Fr. Doerfler noted that these foreign-born priests are not the first to come to the Green Bay Diocese. Five years ago, under the guidance of then Bishop David Zubik, Fr. Celestine Byekwaso of Uganda was invited to serve in the diocese after completing his master’s degree in liturgical studies from St. Mary’s Seminary in Mundelein, Ill. Today, he serves as the administrator of St. Anne Parish in Coleman/Lena.
“In many ways, Bishop David Zubik started this off,” Fr. Doerfler said. “He started the conversation, so to speak.”
Learning new culture
After more than 20 years of teaching theology both in his native Archdiocese of Ibadan, Nigeria, and in Europe, Fr. Raphael Chiaka was asked by his archbishop, Felix Job, to take a break. Due to a friendship between Fr. Chiaka’s cousin, Bishop Lucius Ugorji, of the Diocese of Umuahia, Nigeria, and Bishop Ricken, Fr. Chiaka learned about Green Bay. He arrived here last March and was welcomed with open arms at Nativity of Our Lord Parish in Ashwaubenon.
“There really have been no struggles,” said Fr. Chiaka, who was ordained in 1976. “All has been fine and good.”
A month later, Fr. Ibekwe and Fr. Elue landed in the diocese. Fr. Elue was sent to St. Mary Parish in Menasha while Fr. Ibekwe has been ministering at Holy Family Parish in Brillion. The two priests, who have each been ordained nearly five years, were both students of Fr. Chiaka while seminarians studying in Nigeria.
The priests have been given a time of several months to become accustomed to life in the States. This has included classes in accent reduction. The three of them have been meeting regularly with Nadia Venesse, a language instructor at St. Norbert College who specializes in pronunciation refinement.

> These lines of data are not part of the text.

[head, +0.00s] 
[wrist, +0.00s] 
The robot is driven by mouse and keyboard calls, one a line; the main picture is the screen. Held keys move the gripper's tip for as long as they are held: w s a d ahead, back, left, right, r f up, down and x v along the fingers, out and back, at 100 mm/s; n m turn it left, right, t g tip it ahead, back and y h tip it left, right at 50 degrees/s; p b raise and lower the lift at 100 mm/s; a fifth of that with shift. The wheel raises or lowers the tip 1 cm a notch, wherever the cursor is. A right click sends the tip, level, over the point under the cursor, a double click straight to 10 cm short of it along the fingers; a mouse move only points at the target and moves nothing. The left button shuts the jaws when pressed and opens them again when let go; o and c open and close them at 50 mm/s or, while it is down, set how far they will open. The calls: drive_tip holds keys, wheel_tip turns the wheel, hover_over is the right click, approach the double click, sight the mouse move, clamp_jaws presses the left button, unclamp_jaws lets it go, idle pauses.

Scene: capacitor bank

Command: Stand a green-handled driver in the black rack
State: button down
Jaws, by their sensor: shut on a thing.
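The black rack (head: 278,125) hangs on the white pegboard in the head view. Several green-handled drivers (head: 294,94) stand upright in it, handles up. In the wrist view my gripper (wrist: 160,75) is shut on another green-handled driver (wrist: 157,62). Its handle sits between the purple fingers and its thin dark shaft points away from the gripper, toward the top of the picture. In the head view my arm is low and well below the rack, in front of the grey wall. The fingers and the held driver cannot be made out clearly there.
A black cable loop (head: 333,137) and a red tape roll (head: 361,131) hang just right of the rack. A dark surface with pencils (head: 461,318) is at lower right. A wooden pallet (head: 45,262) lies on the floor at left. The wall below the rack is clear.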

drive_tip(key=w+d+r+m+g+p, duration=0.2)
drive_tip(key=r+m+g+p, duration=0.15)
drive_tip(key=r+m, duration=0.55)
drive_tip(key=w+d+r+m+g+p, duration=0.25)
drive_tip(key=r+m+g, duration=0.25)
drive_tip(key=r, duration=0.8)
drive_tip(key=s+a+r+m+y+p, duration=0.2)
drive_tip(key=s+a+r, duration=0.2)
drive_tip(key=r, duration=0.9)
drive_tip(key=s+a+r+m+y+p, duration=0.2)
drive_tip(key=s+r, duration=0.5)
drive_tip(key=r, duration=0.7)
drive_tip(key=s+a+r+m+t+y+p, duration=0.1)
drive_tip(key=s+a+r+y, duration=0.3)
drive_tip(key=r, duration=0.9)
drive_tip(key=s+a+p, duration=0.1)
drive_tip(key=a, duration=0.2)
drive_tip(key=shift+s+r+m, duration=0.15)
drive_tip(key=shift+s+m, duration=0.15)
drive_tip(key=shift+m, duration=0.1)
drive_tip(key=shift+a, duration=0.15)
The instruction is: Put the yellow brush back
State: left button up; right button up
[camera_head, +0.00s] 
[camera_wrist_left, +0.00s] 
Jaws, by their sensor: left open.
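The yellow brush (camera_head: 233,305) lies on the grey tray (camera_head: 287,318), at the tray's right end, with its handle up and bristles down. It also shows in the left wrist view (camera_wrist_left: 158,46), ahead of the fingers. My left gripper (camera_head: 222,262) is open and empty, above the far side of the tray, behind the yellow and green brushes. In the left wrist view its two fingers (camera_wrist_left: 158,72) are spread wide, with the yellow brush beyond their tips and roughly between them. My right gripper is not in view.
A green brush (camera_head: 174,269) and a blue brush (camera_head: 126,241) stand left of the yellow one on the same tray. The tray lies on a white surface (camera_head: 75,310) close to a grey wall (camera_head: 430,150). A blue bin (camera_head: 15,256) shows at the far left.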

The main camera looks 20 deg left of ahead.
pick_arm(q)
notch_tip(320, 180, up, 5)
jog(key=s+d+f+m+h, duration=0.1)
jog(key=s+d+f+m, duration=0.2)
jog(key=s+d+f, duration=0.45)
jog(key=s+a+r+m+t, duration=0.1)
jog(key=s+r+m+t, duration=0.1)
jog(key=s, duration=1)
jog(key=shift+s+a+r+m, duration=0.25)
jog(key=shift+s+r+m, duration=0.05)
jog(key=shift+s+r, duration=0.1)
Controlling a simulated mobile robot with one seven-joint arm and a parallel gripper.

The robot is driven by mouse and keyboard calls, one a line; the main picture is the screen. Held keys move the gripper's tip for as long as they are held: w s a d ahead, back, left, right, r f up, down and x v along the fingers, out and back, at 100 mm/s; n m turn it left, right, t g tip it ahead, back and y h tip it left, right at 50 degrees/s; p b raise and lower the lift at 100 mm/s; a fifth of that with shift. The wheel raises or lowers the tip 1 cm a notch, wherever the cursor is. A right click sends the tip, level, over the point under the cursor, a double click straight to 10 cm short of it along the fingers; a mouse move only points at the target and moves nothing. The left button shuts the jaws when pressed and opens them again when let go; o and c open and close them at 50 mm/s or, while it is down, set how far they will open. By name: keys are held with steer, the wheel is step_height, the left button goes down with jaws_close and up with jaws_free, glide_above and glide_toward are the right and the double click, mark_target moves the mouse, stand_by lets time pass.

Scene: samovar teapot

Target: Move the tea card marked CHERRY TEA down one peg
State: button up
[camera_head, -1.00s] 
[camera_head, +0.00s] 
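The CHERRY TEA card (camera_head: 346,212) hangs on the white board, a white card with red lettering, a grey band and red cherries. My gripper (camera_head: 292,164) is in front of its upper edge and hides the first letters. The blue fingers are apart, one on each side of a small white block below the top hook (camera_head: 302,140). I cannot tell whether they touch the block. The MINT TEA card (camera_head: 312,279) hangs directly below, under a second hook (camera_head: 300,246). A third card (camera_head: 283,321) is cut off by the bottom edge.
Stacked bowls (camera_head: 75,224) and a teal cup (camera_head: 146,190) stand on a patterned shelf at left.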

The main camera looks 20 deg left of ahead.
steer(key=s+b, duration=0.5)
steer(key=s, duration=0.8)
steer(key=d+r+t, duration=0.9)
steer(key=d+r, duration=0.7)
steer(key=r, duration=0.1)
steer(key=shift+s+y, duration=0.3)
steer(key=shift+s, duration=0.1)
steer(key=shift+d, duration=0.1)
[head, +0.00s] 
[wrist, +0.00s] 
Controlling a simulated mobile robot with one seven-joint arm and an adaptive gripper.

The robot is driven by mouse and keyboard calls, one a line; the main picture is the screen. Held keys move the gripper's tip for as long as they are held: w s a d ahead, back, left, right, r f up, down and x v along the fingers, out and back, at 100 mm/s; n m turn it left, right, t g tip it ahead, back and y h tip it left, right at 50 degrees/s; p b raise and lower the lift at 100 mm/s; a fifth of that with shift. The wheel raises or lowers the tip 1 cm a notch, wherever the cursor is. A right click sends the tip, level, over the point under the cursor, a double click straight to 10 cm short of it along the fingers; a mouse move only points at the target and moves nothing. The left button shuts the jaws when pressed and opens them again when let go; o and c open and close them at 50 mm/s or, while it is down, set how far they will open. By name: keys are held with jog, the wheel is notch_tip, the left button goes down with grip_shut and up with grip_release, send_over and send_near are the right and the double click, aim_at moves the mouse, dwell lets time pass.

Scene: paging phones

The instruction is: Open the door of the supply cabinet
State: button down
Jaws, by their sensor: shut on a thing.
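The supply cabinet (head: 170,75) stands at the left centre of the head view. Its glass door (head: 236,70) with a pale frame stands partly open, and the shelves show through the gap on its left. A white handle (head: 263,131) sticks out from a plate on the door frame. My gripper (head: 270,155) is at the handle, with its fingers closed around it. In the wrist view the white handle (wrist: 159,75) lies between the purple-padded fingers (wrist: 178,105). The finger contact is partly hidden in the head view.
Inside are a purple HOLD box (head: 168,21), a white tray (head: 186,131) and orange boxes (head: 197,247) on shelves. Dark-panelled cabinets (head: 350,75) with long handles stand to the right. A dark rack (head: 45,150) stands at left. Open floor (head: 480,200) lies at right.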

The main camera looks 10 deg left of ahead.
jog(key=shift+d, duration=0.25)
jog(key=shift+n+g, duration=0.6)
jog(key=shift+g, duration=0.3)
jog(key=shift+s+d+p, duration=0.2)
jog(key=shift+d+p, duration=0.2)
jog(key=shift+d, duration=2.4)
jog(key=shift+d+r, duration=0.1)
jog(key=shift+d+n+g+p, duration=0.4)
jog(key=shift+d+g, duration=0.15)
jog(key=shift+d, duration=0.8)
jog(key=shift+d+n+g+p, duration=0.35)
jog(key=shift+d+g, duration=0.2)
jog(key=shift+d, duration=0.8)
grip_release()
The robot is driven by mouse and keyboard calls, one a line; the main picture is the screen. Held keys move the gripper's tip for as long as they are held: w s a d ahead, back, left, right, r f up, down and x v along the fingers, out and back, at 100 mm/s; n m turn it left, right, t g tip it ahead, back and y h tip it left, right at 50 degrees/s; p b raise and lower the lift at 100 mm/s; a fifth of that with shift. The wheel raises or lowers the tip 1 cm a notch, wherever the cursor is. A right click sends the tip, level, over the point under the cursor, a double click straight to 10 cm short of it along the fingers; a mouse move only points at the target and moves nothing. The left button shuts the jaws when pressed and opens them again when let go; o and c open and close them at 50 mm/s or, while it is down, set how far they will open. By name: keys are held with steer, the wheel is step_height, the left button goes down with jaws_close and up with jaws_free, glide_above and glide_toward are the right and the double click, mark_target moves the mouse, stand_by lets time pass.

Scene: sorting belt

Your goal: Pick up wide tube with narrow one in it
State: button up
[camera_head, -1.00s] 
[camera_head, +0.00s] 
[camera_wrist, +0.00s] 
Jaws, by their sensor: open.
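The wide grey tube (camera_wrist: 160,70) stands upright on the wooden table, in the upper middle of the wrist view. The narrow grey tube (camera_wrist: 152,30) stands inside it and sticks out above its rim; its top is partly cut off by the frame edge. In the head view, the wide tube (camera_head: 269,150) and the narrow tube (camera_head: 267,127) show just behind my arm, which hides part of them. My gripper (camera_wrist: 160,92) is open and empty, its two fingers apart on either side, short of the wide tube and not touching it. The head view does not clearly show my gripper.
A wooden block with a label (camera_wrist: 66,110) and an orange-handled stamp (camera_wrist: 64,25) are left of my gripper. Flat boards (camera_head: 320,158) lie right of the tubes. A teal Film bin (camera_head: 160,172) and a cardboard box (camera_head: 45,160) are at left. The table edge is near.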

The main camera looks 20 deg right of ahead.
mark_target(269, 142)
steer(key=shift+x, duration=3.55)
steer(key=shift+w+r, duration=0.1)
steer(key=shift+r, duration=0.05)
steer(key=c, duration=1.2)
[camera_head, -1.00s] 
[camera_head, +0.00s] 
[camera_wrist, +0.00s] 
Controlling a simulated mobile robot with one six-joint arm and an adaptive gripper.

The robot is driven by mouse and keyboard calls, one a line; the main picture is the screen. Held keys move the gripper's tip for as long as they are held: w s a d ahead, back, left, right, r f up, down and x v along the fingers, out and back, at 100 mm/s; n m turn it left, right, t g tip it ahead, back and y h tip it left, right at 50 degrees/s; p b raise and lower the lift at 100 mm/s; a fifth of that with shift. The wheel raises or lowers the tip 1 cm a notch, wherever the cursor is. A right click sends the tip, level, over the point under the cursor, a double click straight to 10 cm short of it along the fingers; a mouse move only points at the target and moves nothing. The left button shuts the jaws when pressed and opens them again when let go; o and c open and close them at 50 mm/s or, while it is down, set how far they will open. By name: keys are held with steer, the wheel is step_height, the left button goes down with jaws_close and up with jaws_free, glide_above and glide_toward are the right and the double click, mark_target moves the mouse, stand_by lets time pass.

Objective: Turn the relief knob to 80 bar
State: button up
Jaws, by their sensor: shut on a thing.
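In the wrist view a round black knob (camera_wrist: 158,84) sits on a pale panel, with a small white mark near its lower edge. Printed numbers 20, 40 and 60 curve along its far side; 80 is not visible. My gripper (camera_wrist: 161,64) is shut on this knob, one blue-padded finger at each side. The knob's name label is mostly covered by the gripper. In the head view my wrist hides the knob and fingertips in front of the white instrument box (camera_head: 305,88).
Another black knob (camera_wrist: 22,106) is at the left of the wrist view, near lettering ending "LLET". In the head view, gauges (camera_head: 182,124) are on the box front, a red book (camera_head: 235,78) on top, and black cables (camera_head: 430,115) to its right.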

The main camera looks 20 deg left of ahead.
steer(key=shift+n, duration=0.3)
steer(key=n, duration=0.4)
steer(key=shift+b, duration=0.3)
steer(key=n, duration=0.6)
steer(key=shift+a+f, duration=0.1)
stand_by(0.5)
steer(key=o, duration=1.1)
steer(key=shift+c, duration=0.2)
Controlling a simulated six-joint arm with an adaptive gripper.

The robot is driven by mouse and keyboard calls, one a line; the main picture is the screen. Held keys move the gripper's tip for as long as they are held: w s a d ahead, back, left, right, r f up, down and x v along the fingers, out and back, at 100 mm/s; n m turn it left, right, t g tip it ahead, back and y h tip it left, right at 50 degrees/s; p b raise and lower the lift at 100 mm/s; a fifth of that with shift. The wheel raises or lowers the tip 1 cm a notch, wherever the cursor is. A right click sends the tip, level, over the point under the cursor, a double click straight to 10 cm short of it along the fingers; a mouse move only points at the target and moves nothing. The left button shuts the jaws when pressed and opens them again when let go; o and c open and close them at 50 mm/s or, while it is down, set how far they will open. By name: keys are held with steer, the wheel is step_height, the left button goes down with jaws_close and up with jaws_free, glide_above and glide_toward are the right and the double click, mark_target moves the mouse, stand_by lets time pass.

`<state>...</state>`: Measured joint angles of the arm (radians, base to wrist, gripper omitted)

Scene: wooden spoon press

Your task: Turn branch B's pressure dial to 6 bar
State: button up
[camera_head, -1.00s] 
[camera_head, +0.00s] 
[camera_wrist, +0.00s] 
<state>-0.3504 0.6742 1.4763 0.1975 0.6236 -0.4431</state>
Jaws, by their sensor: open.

Fr. Elue, 38, has found these classes quite helpful. “Nadia is there for us. I know she wants to help us,” he explained.
The priests said they have received encouraging words from their respective parishes.
“The people are very appreciative,” noted Fr. Ibekwe.
In celebrating the Mass, Fr. Elue was surprised by the briefness of the Mass here.
“I am used to a very, very long Mass,” he said. “A typical Mass in Nigeria might last four hours.”
Other cultural challenges that the priests have noted as being difficult and, at times, comical have included buying a cell phone, applying for a driver’s license and getting accustomed to new cuisine. Fr. Elue said that it was a real challenge for him to understand some of the names of the American dishes. So much so that he quickly learned to just say, “I will have that,” while pointing to the person’s plate next to him.
While they all miss their homeland, the three priests can see God’s hand guiding them in this new chapter of their priestly lives.
“This is a work of God,” explained Fr. Ibekwe.
The influx of foreign-born priests to the Diocese of Green Bay is not new. In fact it is a trend that is occurring in dioceses across the United States. In some ways the U.S. church, which once was a leader in sending their own priests and missionaries to far and distant lands, is now on the receiving end of missionaries arriving here. According to a recent study by Georgetown University’s Center for Applied Research in the Apostolate (CARA), more than 5,200 foreign-born priests now minister in U.S. dioceses.
As well, the number of foreign-born seminarians studying for dioceses in the United States is on the rise. In their annual survey of the ordination classes, the U.S. Conference of Catholic Bishops (USCCB) reported that more than 30 percent of the priests ordained in 2010 were born outside the United States. The report added that the number has remained between 20 and 30 percent over the last 10 years.
The Diocese of Green Bay recently had two international students in their seminary program. Last June, Fr. José Castañeda, a native of Guatemala, was ordained a priest for the Green Bay Diocese. In the summer of 2013, Alvan Amadi is scheduled to be ordained. Amadi, 29, is from a small town in southeastern Nigeria and is a theology student at the American College of the Immaculate Conception in Louvain, Belgium.
“I feel blessed to study for this diocese. I keep in mind the example of the remarkable men and women, mostly Irish missionaries, who left their homeland, their families and friends to bring the message of the Gospel to my forebears in southeastern Nigeria and other parts of Africa,” explained Amadi. “Perhaps, it is not such a bad idea to think of repaying the favor, especially as the church in Africa is gifted with an abundance of vocations.”
According to Fr. Doerfler, the selflessness and dedication that men like Amadi and others have shown has been quite a gift to the diocese.
“I admire their dedication to priestly ministry. Coming to minster in a country that is not your own really takes a special commitment,” he said. “You are going away from family and friends and coming into an environment that is very different in many ways and that takes a special call to serve the church and minister to her people. I appreciate that service to the people of God.”